Es cierto que menos leyes no tienen por qué significar peores leyes. Pero la realidad es que las aprobadas por este Congreso han tenido poca sustancia. Estados Unidos ha vivido esencialmente sin legislar durante los últimos tres años. Ningún avance en los grandes asuntos: impulso económico, inmigración, vivienda, control de armas, reforma de los impuestos, deuda, cambio climático, entre otros muchos. Compárese con el hiperactivo Capitolio de los dos años de dominancia demócrata, en el que se aprobaron la Ley de Recuperación y Reinversión Americana, un enorme estímulo económico; la Ley de Sanidad Asequible y el Acta Dodd-Frank, las mayores reformas del sistema sanitario y financiero en décadas, entre otras muchas.

En el fondo de todo está la disfuncionalidad intrínseca del sistema, que prima el control entre los distintos poderes sobre la efectividad legislativa. Pero, incluso teniendo en cuenta esa intención expresa de los Padres Fundadores, gran parte de lo que ocurre en Washington se debe a un cambio de la actitud de sus políticos. La polarización ha aumentado drásticamente. El 112º Congreso se considera el más polarizado de la Historia de EE UU, según una medida de la orientación ideológica de las votaciones realizada por VoteView.

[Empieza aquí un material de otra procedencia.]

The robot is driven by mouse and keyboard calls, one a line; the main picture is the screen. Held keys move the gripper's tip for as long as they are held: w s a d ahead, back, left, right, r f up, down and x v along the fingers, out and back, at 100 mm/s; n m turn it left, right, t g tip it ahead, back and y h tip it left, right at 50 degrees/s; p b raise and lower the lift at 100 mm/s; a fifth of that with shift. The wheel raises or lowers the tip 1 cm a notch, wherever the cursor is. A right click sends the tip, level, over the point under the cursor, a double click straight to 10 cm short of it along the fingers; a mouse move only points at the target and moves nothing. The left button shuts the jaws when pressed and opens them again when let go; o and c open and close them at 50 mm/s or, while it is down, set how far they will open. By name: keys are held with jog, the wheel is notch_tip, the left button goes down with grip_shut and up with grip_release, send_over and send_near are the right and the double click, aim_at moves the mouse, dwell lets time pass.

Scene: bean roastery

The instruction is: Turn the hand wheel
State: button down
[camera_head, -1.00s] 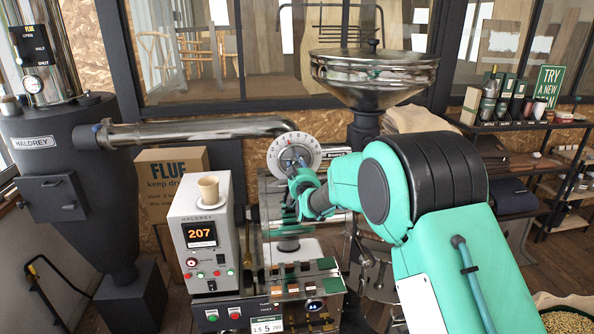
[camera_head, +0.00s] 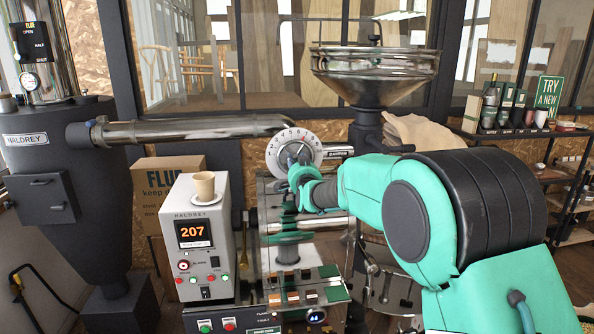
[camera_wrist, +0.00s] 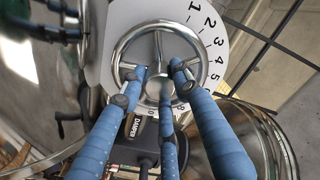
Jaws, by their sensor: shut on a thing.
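The hand wheel (camera_wrist: 121,46) is a chrome spoked wheel in front of a white numbered dial (camera_wrist: 208,30). In the head view the dial (camera_head: 276,150) stands at the middle, on the roaster, with my gripper (camera_head: 301,172) right in front of it. In the wrist view my gripper's blue fingers (camera_wrist: 160,78) reach inside the rim around the hub and spokes. They are shut on the wheel. The fingers and wrist hide much of the wheel in the head view.
A grey control box (camera_head: 204,258) reading 207 stands left of the wheel, with a paper cup (camera_head: 204,186) on top. A steel pipe (camera_head: 190,130) runs behind. A large hopper (camera_head: 375,75) is above right.

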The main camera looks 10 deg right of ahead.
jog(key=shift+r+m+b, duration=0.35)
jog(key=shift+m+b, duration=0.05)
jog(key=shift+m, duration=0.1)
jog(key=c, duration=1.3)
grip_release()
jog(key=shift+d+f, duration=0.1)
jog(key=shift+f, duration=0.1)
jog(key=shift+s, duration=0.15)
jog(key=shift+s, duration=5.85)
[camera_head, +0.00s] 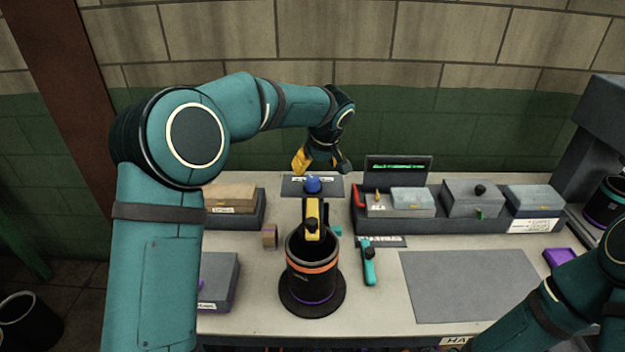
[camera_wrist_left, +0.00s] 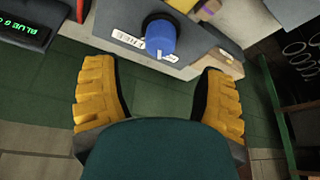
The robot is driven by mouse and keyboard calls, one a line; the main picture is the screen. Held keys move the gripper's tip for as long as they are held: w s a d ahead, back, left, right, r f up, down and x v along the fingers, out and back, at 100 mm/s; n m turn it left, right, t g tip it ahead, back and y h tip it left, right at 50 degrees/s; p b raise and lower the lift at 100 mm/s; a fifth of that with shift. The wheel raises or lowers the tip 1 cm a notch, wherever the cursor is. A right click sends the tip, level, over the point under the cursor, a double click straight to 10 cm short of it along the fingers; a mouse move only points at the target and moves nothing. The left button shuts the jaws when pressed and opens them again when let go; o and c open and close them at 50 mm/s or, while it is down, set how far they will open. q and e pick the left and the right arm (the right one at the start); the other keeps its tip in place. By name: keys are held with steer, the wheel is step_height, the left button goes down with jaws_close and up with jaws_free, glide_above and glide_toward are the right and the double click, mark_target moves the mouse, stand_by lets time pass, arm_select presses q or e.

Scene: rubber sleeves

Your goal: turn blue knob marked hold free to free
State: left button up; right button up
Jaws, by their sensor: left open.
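The blue knob (camera_head: 313,184) stands on a dark grey plate (camera_head: 292,188) at the back of the table. In the left wrist view the knob (camera_wrist_left: 161,38) shows a white mark at its lower edge, and a white label (camera_wrist_left: 126,40) seeming to read FREE lies left of it. A HOLD label cannot be made out. My left gripper (camera_head: 321,168) is open above and just behind the knob. In the wrist view its yellow fingers (camera_wrist_left: 158,72) are spread wide with nothing between them, the knob lying beyond their tips. My right gripper is out of view.
A black cylinder (camera_head: 312,280) with an orange band stands in front of the knob plate. A dark tray (camera_head: 445,228) with grey boxes and a display (camera_head: 398,168) is right of it. A teal tool (camera_head: 368,263) and grey mat (camera_head: 465,288) lie nearer. The wall is close behind.

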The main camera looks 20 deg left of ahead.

Puede resultar lógico que un Capitol Hill republicano le haga la vida difícil a la Casa Blanca. Puede ser razonable que unas cámaras del mismo color político que el presidente legislen con contundencia, mientras que unas enfrentadas tiendan a frenar los avances que, por ideología, rechazan. Pero eso son las causas, la consecuencia no cambia: Estados Unidos está atravesando la peor marea económica de su Historia sin prácticamente apoyo legislativo.